WHAT IS REQUIRED:
Produce an exact transcription of the listing below, omitting the pictures.

DATASET CONTENT:

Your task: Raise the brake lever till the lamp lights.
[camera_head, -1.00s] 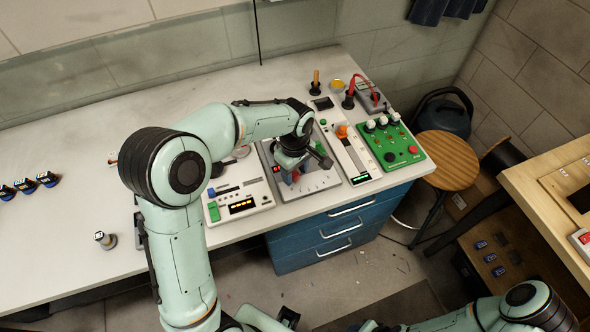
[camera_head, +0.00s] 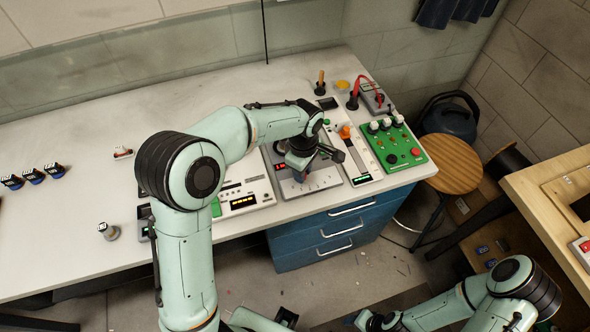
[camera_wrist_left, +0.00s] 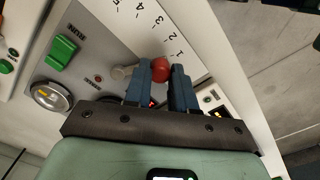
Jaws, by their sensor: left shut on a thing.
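My left gripper (camera_head: 300,170) is over the grey panel (camera_head: 322,181) with a printed scale, at the front of the bench. In the left wrist view its two dark blue fingers (camera_wrist_left: 163,82) are shut on a red knob (camera_wrist_left: 161,68), which seems to be the end of the brake lever. The numbers 1 to 5 run along the scale (camera_wrist_left: 163,30) beyond the knob. A small red lamp (camera_wrist_left: 99,78) on the panel looks dark. My right gripper (camera_head: 375,321) is low at the bottom edge, its fingers unclear.
A white panel with a yellow display (camera_head: 243,201) stands left of the grey panel. A slider panel with an orange knob (camera_head: 345,131) and a green button box (camera_head: 397,147) stand right. A plug (camera_head: 108,231) stands on the left bench. Blue drawers (camera_head: 325,238) are below.

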EXPECTED ANSWER:
Your task: Raise the brake lever till the lamp lights.
[camera_head, -1.00s] 
[camera_head, +0.00s] 
[camera_wrist_left, +0.00s] 
Jaws, by their sensor: left shut on a thing.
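My left gripper (camera_head: 300,170) is over the grey panel (camera_head: 322,181) with a printed scale, at the front of the bench. In the left wrist view its two dark blue fingers (camera_wrist_left: 163,82) are shut on a red knob (camera_wrist_left: 161,68), which seems to be the end of the brake lever. The numbers 1 to 5 run along the scale (camera_wrist_left: 163,30) beyond the knob. A small red lamp (camera_wrist_left: 99,78) on the panel looks dark. My right gripper (camera_head: 375,321) is low at the bottom edge, its fingers unclear.
A white panel with a yellow display (camera_head: 243,201) stands left of the grey panel. A slider panel with an orange knob (camera_head: 345,131) and a green button box (camera_head: 397,147) stand right. A plug (camera_head: 108,231) stands on the left bench. Blue drawers (camera_head: 325,238) are below.

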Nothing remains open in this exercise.